So you've just finished building the Bow Tie powerplant of your dreams-polished intake manifold, shiny new valve covers, and a fresh coat of Chevy Orange on the block. Why stop now? To this very day, some enthusiasts still believe in restoring the old pitted and rusty stock accessory brackets, spending numerous hours sandblasting, powdercoating, painting, or whatever.
While the stock bracketry is a mainstay in the heads of many, it can pose possible issues beyond looks alone. Whatever flavor tea you choose is ultimately your decision, and restoration-specific vehicles must be period-correct, but if you're not hung up on originality, why not step into 21st century looks with the technology of today?
While a wild-looking engine is important to some, there are additional factors to think about when purchasing engine accessories and/or bracketry of any kind. Focus on the importance of, for example, the alternator. What will cause the unit to function as it should, opposed to how it should not? Proper belt tension must be obtained for effective alternator output; a loose belt may squeal, causing less output, while an overtightened belt may give proper output while causing premature bearing wear within the unit. If improper bracketry is used, alignment issues are eminent and may cause inconsistent belt tensions as well as belt throw. The same concept will hold true for the water pump, power steering pump, and air-conditioning compressor mounting practices.
March Performance Pulleys recently announced its new Style Track Serpentine Drive system, claiming rigid support, style, and a price tag $500 less than its competitors. Let's see: style, functionality, and a bargain price all in one? We had to see this one for ourselves.

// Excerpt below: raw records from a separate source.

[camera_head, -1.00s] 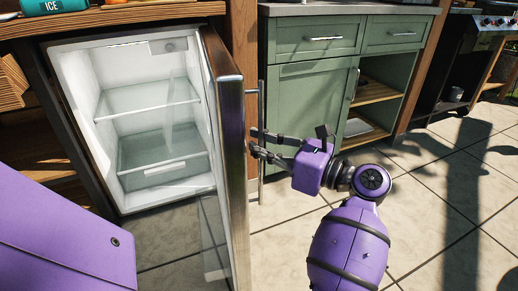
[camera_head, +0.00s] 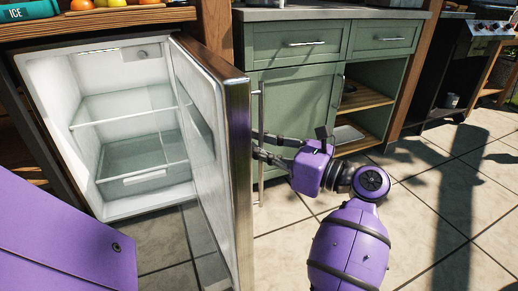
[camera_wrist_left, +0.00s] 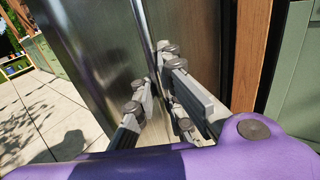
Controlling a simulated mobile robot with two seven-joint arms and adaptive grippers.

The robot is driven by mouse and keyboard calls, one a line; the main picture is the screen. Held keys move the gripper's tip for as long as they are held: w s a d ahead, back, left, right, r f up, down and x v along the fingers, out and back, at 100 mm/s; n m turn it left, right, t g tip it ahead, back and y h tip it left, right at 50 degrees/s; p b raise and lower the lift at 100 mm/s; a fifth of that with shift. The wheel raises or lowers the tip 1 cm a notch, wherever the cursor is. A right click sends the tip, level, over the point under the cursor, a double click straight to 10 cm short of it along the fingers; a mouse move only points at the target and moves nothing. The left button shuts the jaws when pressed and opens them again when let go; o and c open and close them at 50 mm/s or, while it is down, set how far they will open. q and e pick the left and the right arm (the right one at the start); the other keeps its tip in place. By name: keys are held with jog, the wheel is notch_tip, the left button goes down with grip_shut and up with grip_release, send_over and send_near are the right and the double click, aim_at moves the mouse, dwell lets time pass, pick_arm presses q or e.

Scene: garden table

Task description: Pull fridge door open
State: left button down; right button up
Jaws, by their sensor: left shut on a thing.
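The fridge door (camera_head: 243,170) stands open in the head view, with its pale inner face and steel outer edge showing. The white fridge interior (camera_head: 125,120) is in view to its left. A slim upright handle (camera_head: 260,105) runs along the door's outer side. My left gripper (camera_head: 260,150) is shut on this handle from the right, with its fingertips partly hidden by the door edge. In the left wrist view, the fingers (camera_wrist_left: 160,92) close at the bar against the dark steel door front (camera_wrist_left: 100,60). My right gripper is not in view.
Green cabinets (camera_head: 290,95) with drawers stand right of the fridge, and open wooden shelves (camera_head: 365,95) are beyond them. A grill (camera_head: 488,28) is at the far right. The tiled floor (camera_head: 420,220) in front is clear.

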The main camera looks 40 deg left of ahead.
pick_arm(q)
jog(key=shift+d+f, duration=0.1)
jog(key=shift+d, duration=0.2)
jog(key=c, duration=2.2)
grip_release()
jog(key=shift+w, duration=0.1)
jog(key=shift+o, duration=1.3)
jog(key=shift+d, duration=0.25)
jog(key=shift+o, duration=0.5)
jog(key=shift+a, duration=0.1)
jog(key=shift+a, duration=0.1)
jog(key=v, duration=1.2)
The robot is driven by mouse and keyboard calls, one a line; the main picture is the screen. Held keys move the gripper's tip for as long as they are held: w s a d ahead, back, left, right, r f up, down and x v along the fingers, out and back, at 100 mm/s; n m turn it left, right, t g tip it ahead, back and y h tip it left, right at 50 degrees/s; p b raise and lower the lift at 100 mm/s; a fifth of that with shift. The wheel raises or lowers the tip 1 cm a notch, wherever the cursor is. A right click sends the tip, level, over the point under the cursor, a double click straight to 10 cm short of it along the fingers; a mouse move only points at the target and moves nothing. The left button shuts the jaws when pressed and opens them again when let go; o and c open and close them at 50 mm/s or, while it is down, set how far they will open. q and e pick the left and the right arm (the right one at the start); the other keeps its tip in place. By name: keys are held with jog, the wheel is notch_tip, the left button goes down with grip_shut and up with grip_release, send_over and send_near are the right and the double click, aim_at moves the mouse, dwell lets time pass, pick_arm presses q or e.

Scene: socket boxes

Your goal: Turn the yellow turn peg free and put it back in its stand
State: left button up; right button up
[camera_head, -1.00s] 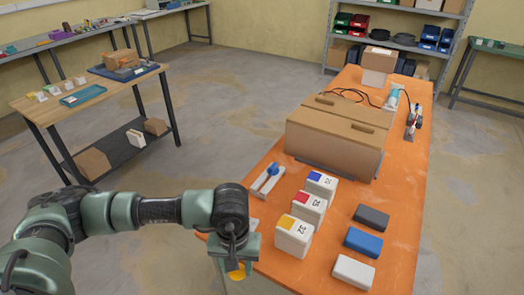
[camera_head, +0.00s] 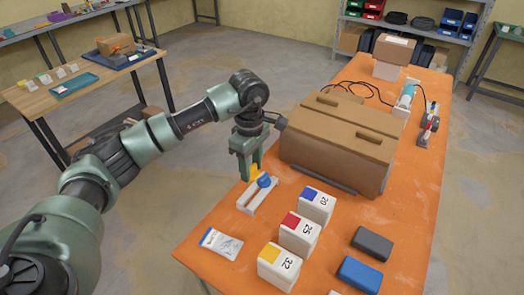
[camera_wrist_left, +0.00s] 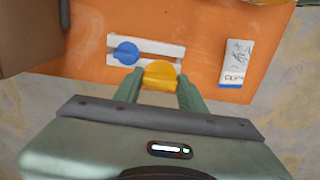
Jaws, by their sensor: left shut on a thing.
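My left gripper (camera_head: 247,172) is shut on the yellow turn peg (camera_head: 254,172), which it holds above the stand's near-left area on the orange table. The yellow peg also shows between the green fingers in the left wrist view (camera_wrist_left: 160,74). The white stand (camera_head: 246,203) lies on the table with a blue turn peg (camera_head: 265,182) in its far end. In the left wrist view the stand (camera_wrist_left: 174,48) is partly hidden behind the yellow peg, and the blue peg (camera_wrist_left: 126,53) sits at its left end. I cannot tell if the yellow peg touches the stand. My right gripper is not in view.
Three white boxes with blue (camera_head: 317,205), red (camera_head: 299,234) and yellow (camera_head: 279,265) patches stand to the right of the stand. A small packet (camera_head: 221,244) lies at the near left.

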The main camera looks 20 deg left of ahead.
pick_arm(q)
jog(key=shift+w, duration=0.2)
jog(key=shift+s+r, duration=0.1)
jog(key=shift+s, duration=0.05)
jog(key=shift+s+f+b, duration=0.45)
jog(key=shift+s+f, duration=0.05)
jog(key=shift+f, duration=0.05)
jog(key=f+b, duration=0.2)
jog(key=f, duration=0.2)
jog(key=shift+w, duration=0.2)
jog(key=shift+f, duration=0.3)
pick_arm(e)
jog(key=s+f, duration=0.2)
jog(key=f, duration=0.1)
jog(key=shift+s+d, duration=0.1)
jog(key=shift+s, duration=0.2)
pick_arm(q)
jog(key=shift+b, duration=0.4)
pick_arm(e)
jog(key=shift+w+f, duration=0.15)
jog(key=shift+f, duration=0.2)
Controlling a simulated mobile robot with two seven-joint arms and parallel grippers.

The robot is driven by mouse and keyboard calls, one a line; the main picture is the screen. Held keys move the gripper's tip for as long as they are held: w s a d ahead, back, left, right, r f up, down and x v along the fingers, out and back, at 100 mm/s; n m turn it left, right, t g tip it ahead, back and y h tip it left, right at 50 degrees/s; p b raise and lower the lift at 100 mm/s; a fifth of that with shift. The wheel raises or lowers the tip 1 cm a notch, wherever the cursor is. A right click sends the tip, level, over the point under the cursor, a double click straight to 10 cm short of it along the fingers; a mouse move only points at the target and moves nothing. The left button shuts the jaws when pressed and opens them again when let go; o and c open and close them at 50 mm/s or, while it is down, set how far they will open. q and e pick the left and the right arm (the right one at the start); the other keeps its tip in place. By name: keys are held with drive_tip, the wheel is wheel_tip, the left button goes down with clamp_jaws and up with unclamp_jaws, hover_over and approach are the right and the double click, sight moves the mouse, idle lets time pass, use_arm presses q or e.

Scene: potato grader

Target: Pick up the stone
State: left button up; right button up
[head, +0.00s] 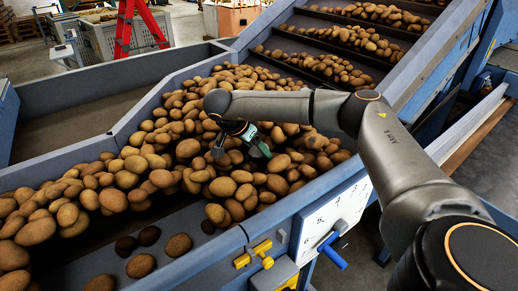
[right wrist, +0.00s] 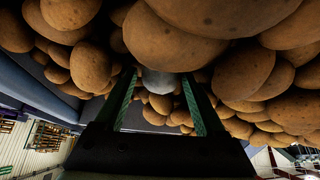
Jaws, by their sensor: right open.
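A smooth grey stone (right wrist: 158,83) shows among the potatoes in the right wrist view, between the tips of my right gripper's green-lined fingers. The fingers stand apart on either side of it; I cannot tell whether they touch it. In the head view my right gripper (head: 239,148) is open and reaches down into the potato heap (head: 160,160) near its middle. There the stone is not distinguishable behind the gripper and potatoes. My left gripper is not in view.
Potatoes press close around the right gripper. Blue hopper walls (head: 196,64) border the heap. A slatted conveyor (head: 330,42) with potatoes rises at the upper right. A white dial panel (head: 330,218) with a blue handle and yellow knobs (head: 258,254) is on the near side.

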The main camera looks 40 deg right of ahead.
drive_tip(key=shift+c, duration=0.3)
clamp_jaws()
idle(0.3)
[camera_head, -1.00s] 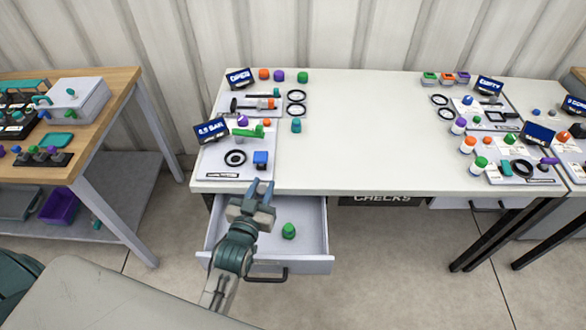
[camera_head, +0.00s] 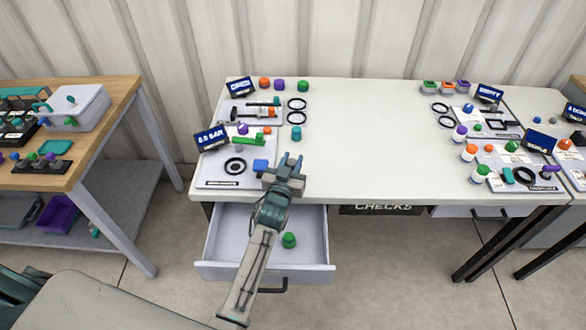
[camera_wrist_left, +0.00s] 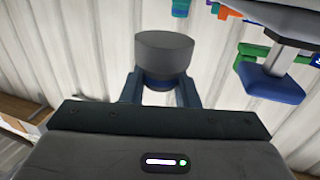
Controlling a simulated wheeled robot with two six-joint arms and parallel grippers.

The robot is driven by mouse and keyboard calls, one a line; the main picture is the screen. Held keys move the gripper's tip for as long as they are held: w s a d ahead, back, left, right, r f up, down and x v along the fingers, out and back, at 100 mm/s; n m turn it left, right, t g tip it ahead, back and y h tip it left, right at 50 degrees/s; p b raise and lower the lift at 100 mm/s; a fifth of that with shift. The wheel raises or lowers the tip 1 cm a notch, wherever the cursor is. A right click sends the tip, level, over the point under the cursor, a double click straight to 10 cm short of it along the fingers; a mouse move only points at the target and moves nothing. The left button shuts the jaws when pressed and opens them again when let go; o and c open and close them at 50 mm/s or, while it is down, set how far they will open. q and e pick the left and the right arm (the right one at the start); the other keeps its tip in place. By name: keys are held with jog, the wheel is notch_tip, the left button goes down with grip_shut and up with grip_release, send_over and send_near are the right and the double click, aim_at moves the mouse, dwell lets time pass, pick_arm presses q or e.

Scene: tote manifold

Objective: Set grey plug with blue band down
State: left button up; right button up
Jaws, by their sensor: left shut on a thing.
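My left gripper (camera_head: 291,160) is over the front part of the white table, to the right of the gauge board with the blue handle. In the left wrist view it is shut on the grey plug with blue band (camera_wrist_left: 163,46). The plug's dark grey round end sticks out beyond the fingers, and a dark blue band shows between them. In the head view the plug is hard to make out between the fingers. I cannot tell its gap above the table. My right gripper is not in view.
An open drawer (camera_head: 220,262) below the table holds a green plug (camera_head: 289,240). The board (camera_head: 215,180) with a black ring and a blue handle (camera_head: 260,165) is close left of my gripper. A teal plug (camera_head: 296,133) stands behind it. The table's middle (camera_head: 370,140) is clear.

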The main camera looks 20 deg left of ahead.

The timing couldn't have been any better; after learning of this new part, we received a call from Tom Egan and our friends at Muscle Car Unlimited in West Berlin, New Jersey. They just happened to be installing the new Style Track kit on a fresh 475-horse 383-cid small-block, so we ventured south to get the lowdown.
We're happy to report that the installation was a snap. It couldn't have been easier, and the finished product looks outstanding. Sounds like a bargain to us.
Before beginning a project of this magnitude, you should lay out all the parts to be sure nothing missing and to give the installer a better idea of what's involved. As we suspected, nothing was missing. Muscle Car Unlimited Technician Dave Genovese began by installing the supplied fan and pulley to the polished 105-amp alternator included kit. It you are performing this install with the engine in the car, the radiator will have to be drained, the battery disconnected, and if so equipped, the air-conditioning system evacuated, as well as removed.
Next, Genovese installed the alternator pulley cover, the power steering pump pulley (which will require the use of a pulley installation tool), and the A/C compressor pulleys were properly installed, we began to mate the items to the engine. It should be noted that all kits produced after May 30, 208, will have a power steering pump with a pressed-on hub. This will make mounting the power steering pulley a simple bolt-on.
Once the supplied water pump (which is a reverse-rotation unit) is slid into place, the four threaded stainless spacers are installed using antiseize on the threads. The shorter 1.9-inch spacer goes in the lower passenger side position.
We proceeded by installing the crankshaft pulley via the three provided fasteners followed by the reinstallation of the dampener bolt in the center. It was now time to mount the main bracket utilizing the four 3/8-16x1-inch fasteners. Besides the main bracket, Genovese installed this threaded bushing into the alternator support bracket, which is crucial for proper mounting/fitment of the alternator assembly.
Pictured is the alternator installed utilizing the threaded bushing and the spacer provided. Do not fully tighten the alternator at this time, as it will need to tbe moved for belt tension adjustment later. About one hour into the install we are looking good using basic hand tools and a set of Allen heads.
It was now time to install the chrome Sanden A/C compressor. Once bolted into position (again, leaving it loose for adjustment), Genovese installed the water pump pulley by installing the four provided dab of Loctite on the threaded portions.
Coming down the home stretch, Genovese installed the hose extension into the water pump, which will be used to transfer coolant toward the heater core for the heating system. Next, Genovese slipped the six-rib, 62-inch serpentine belt (which is included and can be easily obtained at any local parts house when it's time for replacement) into place following the proper routing procedure. March provides this nifty belt tension adjustment tool to aid in proper adjustment and alignment.
According to the supplied instructions, the serpentine belt is tight when it can't be moved more then 1 inch at its longest span between pulleys. Once the proper adjustment is achieved and all the accessories are tightened, Store the adjuster in a safe place for future use. We also opted for the # 450 billet remote power steering reservoir to maintain fluids in style (available at additional cost). A stainless breaded power steering kit also available.
After a couple of hours of what we believe to be enjoyable labor, the March Style Track kit was installed and looking great. As far as the tedious task of continuously polishing this unit, forget it. The Style Track is powdercoated with clear for a long-lasting shine. With its rigid design, extremely good looks, and a price tag $500 less than a comparable system, we believe we've finally encountered a "deal."